The Internet of Things (IoT) has been a hot topic for decades. But the dream of the connected fridge that orders its own goods remains elusive. IoT has promised a lot, but many ideas have remained at the proof-of-concept stage and gone no further.
What exactly is preventing this technology with so much potential from truly breaking through to mainstream ubiquity? With two big events – IoT Tech Expo Europe and Connected Britain – taking place simultaneously as you read this, converged connectivity is on the cusp, like smartphones were 15 years ago.
Foresight from the foremost leaders.
Welcome to the first edition of FORE, Dusted’s new editorial series spotlighting the foresight from the foremost voices shaping business and innovation. Each issue brings a candid conversation with a sector leader, distilled into four actionable insights at the end every decision-maker can put to work.

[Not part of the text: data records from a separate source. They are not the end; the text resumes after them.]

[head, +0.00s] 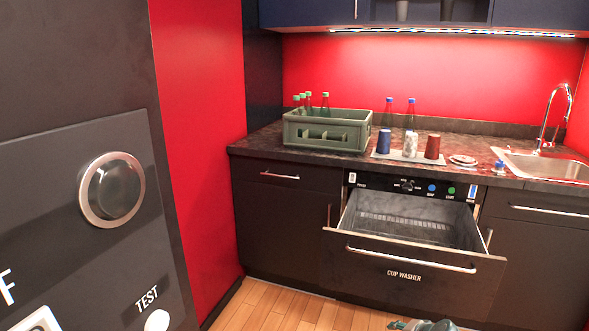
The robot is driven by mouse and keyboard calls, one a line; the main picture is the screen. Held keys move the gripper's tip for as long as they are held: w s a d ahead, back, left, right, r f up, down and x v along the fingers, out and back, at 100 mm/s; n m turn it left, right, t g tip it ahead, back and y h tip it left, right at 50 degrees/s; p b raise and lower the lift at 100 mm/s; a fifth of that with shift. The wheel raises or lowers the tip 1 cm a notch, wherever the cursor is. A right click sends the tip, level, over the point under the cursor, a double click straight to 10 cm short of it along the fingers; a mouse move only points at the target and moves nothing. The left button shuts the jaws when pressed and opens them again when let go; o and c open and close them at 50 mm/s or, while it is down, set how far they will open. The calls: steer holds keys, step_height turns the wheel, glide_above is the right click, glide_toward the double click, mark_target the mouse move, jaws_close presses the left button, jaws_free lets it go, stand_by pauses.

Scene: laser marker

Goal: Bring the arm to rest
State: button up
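Only a small grey and teal piece, which looks like part of my arm (422,325), shows at the bottom edge of the head view, in front of the open cup washer drawer. The rest of the arm is outside the picture. No gripper fingers can be seen, so I cannot tell whether they hold anything.
The cup washer drawer (420,262) is pulled out and looks empty inside. On the counter (265,141) stand a green crate (300,131) with bottles, a blue cup (384,141), a red-brown cup (432,147) and a sink (545,166). A dark panel (75,60) with a knob fills the left.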

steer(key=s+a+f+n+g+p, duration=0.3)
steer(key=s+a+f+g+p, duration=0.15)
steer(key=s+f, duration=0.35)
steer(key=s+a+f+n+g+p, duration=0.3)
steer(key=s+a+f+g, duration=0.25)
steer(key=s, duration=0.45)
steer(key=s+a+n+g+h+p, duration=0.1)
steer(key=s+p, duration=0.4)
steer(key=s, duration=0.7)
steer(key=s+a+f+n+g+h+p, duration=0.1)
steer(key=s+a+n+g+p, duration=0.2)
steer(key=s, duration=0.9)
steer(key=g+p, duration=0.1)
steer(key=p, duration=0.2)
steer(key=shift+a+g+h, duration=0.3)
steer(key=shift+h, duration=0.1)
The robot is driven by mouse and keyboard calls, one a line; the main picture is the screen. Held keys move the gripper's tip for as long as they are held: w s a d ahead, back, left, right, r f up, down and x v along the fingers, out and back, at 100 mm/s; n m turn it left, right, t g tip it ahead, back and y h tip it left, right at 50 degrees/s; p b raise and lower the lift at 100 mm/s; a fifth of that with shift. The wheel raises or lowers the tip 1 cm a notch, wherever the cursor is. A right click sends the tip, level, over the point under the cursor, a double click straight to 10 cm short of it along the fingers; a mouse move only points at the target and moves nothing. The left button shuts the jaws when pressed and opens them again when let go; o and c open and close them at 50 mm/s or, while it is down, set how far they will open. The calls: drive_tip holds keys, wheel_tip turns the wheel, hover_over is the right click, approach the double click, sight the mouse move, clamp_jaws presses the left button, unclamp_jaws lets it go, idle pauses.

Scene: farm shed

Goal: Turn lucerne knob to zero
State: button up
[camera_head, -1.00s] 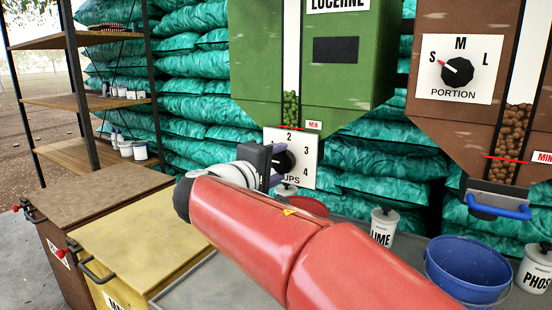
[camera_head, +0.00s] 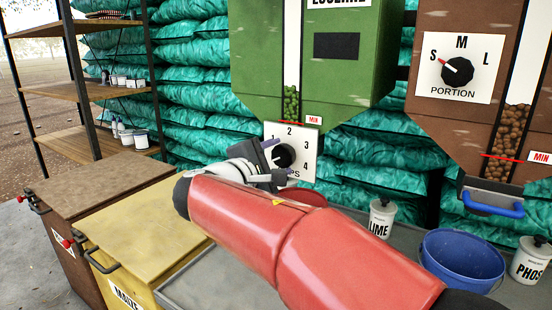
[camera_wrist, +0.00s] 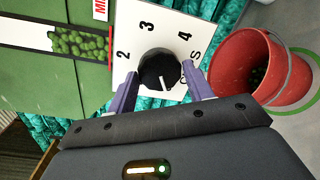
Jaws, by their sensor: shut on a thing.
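The lucerne knob (camera_head: 286,156) is a black round dial on a white plate (camera_head: 303,136) under the green lucerne hopper (camera_head: 336,80). My gripper (camera_head: 277,162) reaches it from the left. In the wrist view, the purple fingers of my gripper (camera_wrist: 160,88) stand on either side of the knob (camera_wrist: 158,68) and are shut on it. The knob's white pointer mark faces down in that view, towards my palm, away from the 2, 3 and 4. The 1 to 4 show in the head view. The zero mark is hidden.
A red bucket (camera_wrist: 245,72) stands below the hopper, close to my gripper. A blue bucket (camera_head: 465,262) and a LIME tub (camera_head: 381,218) are to the right. The brown hopper (camera_head: 440,118) has its own PORTION knob (camera_head: 457,70). Yellow and brown bins stand at left.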

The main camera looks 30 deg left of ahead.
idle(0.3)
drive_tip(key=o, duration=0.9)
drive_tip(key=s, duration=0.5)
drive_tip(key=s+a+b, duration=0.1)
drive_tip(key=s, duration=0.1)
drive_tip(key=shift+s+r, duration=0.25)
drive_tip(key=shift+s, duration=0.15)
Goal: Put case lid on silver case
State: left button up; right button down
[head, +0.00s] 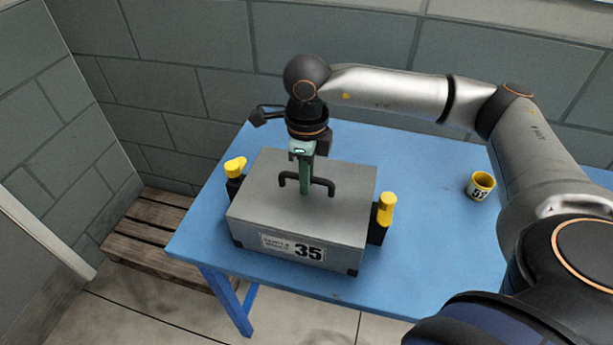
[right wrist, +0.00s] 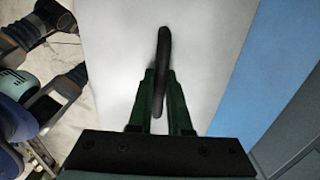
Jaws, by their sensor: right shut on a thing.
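The silver case (head: 303,251) stands on the blue table, with a "35" label on its front. The flat grey case lid (head: 258,190) covers its top; no clear gap shows between them, and I cannot tell whether it is fully seated. A dark bar handle (head: 288,180) rises from the lid's middle. My right gripper (head: 305,185) reaches down from above and is shut on this handle. In the right wrist view the handle (right wrist: 163,60) runs between the two green fingers, over the pale lid (right wrist: 110,50). My left gripper is not in view.
Yellow-topped dark clamps stand at the case's left (head: 235,167) and right (head: 386,207) sides. A yellow numbered cup (head: 481,186) stands on the blue table (head: 430,250) at the right. A wooden pallet (head: 150,235) lies on the floor at left. A block wall (head: 190,60) is behind.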

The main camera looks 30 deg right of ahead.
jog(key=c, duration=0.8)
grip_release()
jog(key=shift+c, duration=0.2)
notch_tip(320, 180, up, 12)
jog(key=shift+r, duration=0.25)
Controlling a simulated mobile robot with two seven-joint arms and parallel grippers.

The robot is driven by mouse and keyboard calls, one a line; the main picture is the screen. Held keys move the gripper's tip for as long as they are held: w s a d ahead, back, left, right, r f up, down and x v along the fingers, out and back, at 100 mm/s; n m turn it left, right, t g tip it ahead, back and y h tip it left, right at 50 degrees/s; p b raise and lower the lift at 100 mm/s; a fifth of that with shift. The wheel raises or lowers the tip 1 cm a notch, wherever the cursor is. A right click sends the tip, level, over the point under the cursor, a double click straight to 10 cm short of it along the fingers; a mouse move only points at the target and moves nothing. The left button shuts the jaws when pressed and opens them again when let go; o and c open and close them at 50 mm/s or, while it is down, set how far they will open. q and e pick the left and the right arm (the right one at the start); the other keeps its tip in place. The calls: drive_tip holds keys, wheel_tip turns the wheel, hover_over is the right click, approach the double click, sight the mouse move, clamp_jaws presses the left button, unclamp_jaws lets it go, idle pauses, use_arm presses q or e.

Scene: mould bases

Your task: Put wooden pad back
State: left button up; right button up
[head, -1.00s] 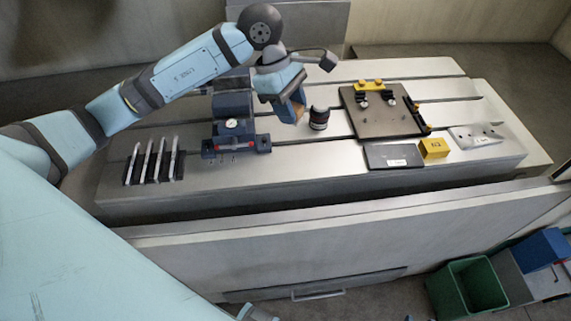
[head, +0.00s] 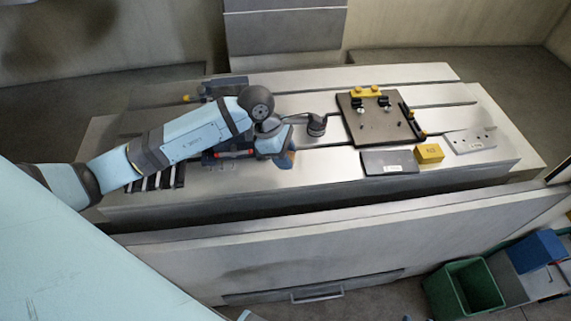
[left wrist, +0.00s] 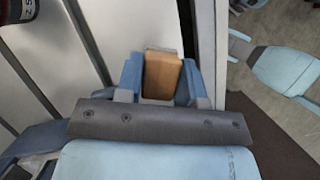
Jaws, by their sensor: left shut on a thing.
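The wooden pad (left wrist: 161,75) is a small tan block. It shows clearly in the left wrist view, between the two blue fingers of my left gripper (left wrist: 163,82). In the head view my left gripper (head: 284,158) is low over the front part of the metal table, and only a sliver of the pad (head: 291,157) shows beside it. The gripper is shut on the pad. I cannot tell whether the pad touches the table.
The metal table (head: 330,187) has long slots. A blue vise-like device stands left of the gripper, mostly hidden by my arm. A dark board (head: 378,125) with yellow clamps, a dark plate (head: 390,162), a yellow block (head: 428,153) and a light plate (head: 470,140) lie to the right.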

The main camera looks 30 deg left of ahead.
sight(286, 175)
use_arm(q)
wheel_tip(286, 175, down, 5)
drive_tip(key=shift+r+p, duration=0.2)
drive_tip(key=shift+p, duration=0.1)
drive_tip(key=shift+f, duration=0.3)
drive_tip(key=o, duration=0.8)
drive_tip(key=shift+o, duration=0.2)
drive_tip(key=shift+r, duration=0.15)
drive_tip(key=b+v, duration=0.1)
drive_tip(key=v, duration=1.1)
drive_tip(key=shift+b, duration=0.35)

These are Dusted’s four to the fore.
At Dusted, we’ve spent years working with ambitious businesses across IoT, connectivity and wireless infrastructure. We’ve seen first-hand the opportunities — and the barriers — that define this space. FORE is how we open that conversation up, amplifying insider knowledge and framing it in a way leaders across industries can use.
In this article by Tech Writer James Morris, he talks to Philippe Chiu, Co-founder and CEO of UnaBiz, pinpointing the developments that can unlock IoT at scale and what that could mean for our everyday lives.
The potential of converged connectivity IoT.
Networked computing devices have been with us for well over 50 years. With IoT, the big difference is scale, with everyday physical objects collecting and sending data automatically. For this to reach its full potential, however, a few criteria must be met. The devices need to have a low power consumption, so they can function independently of the grid using batteries for an extended period. They also need strong network connectivity. And they need both these things at an extremely low cost, so IoT can be integrated everywhere.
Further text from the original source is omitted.